MADISONVILLE, Ky. (2/13/14) - As temperatures drop into freezing conditions, it is only natural that Madisonville residents have pumped up the gas and cranked up the heat to feel comfortable.
Turning up the temperatures, however, might cause a state of shock for some customers when they receive their January utility bills in the next couple weeks.
Madisonville Municipal Utilities has had several inquiries from customers with increased electric and gas bills, said Electric Superintendent Jim Asbury.
"Customers are mostly extremely understanding," said Asbury. "Particularly this winter when we have seen an increase in cold weather, customers have turned the heat up and they are seeing higher bills ... it is a delicate balance to be comfortable."
Pennyrile Allied Community Services officials said they have assisted 576 households with their utility bills this winter. Bobbi Wilcox, director, said customers' bills have been anywhere between $100 and $900.
With help from LIHEAP (Low Income Heating Emergency Assistance Program), PACS has spent $142,805 aiding families, who cannot keep up with their bills.
The first-come-first-serve program assists electricity customers up to $400, and provides up to 200 gallons of propane for gas users.
Electricity applicants have to show proof of disconnection notice; gas applicants have to provide notarized proof of propane as a primary source of heating.
Usually PACS and LIHEAP aid customers until March, but with many days of inclement weather this winter, Wilcox says she "doesn't foresee" that happening this year.

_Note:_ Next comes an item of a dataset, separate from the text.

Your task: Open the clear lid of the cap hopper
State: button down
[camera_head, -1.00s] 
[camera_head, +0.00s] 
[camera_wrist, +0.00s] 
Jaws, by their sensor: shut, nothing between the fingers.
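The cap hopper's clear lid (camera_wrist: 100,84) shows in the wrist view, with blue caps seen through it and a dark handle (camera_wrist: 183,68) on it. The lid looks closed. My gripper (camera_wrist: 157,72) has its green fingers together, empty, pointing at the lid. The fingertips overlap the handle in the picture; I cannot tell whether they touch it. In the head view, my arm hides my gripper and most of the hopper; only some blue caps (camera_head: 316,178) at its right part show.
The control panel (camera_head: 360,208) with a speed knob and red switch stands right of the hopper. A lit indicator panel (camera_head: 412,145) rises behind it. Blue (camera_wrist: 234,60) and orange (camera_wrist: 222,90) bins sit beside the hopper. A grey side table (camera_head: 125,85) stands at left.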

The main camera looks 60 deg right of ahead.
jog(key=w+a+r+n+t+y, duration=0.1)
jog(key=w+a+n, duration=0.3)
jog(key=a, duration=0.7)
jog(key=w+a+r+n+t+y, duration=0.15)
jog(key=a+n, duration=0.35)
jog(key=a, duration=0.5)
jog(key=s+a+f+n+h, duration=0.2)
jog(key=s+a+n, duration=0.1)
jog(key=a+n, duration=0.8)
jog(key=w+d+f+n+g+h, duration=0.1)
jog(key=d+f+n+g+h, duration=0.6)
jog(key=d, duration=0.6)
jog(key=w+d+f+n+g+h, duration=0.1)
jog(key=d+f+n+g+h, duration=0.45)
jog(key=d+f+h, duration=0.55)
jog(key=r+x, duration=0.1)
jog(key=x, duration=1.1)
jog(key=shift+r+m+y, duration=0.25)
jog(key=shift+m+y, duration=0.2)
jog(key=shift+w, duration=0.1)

According to the director, as soon as the grant is gone, so is the aid.
The assistance program does not apply to all customers, so there are several things they can do to decrease their electric and gas bill for the remaining colder months.
MMU offers these tips:
- Change filters monthly.
- Lower thermostat to 68 degrees.
- Open curtains for solar warmth and close them at nighttime.
- Feel for air leaks and cover them with masking tape.
- Close fireplace.
- Reduce water heater to 120.
- Shut exit doors quickly after use.
- Use a programmable thermostat versus analogue.
- Slowly bring temperatures up on thermostat.